The police system cannot be corrupt because I wasn’t beaten after being pulled over for speeding. I complied… and dutifully paid $300 for going 10 over!

…and the ever-so popular:

We have to pay the government our taxes, because who else will build the roads?

Sure, there may be some embellishment in the rhetoric, but many Boomers have uttered words quite similar to these.

We lack the worldly experience that would otherwise immediately credit the Boomer. Thus, our words, no matter how well thought out, are worth nothing to many of them. We must concede that experience is a valuable asset in the quest to find truth and reasoning. But, what the Boomer gets wrong is the sheer fact that right and wrong are constant and objective, and no amount of experience can change that to fit the Boomer’s mindset. Sure, the Boomer may be right, as we can, too. The longer life the Boomer has lived, though, is not sufficient evidence to determine what is right.

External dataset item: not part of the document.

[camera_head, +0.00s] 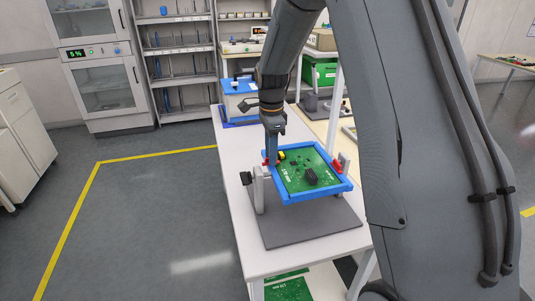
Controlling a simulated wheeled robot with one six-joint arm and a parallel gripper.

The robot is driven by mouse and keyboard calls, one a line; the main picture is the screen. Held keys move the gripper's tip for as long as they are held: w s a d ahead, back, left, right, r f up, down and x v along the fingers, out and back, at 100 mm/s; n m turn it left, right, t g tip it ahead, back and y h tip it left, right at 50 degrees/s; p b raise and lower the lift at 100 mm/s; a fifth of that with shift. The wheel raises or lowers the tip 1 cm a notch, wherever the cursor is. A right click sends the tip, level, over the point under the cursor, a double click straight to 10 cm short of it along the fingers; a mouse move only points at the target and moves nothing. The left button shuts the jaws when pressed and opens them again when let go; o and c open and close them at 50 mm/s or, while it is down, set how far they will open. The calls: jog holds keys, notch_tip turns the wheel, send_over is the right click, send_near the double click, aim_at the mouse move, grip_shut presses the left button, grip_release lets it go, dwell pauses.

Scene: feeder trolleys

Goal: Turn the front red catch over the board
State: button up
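A green circuit board (304,172) lies in a blue frame (318,195) held on a grey stand, raised above a dark grey mat (305,226). One red catch (337,166) shows at the frame's right side. Another red part (265,159) shows at the left side, partly hidden by my gripper. I cannot tell which catch is the front one. My gripper (274,160) points down at the frame's left rear corner, close to the left red part. Its fingertips are small and partly hidden, so touching and opening are unclear.
The white table (237,203) carries the stand, with a dark knob (246,178) at its left. A blue-lidded white box (239,98) stands further back. A green crate (320,72) is behind. Open floor lies left of the table.

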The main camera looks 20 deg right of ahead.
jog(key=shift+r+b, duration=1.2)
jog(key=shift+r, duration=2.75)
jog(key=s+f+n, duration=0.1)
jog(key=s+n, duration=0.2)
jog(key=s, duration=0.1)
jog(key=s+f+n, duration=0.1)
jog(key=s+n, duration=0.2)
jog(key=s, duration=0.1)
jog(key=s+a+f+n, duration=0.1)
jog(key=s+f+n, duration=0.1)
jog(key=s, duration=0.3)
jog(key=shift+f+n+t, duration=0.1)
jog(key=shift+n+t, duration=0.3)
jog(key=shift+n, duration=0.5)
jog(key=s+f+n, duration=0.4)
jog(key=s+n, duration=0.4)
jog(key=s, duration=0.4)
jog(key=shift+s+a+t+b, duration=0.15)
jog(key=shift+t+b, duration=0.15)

With age comes experience, but experience does not inherently bring reason. Even the same experience can breed different interpretations.

Where, though, does this mindset come from? Sociologist David Finkelhor coined the term as juvenoia: “an exaggerated fear about the influence of social change on children and youth.” The term quite literally comes from the words ‘juvenile’ and ‘paranoia.’ It has been here for a long time. Even Socrates complained much like how the Boomer does today—children nowadays have “contempt for authority” and “contradict their parents.” Juvenoia is natural. As a newer, younger generation experiences a change in technology or mindset, the older generation feels a moral heightening over the youth in a sort of ageist manner. As George Orwell says, “every generation imagines itself to be…wiser than the one that comes after it.”

Once we look at Boomer influence in government, their argument of experience really begins to sound like a broken record.

The most intriguing aspect of the Boomer’s mindset is their hypocrisy. They would be justified in criticizing our generation, if their own had not utterly poisoned the economy, as well as our liberties. Boomers seem to rarely criticize their coevals in office. Yet, they are the ones that destroyed the housing and education markets, gave newborns an inheritance of debt, bred the largest Ponzi scheme ever seen, and slaughtered the Bill of Rights.

Clearly, we must ask: what justification do Boomers have to blindly mock the new ideas of the youth? Only those lost in dogmatism would avoid the debate for reason with young minds.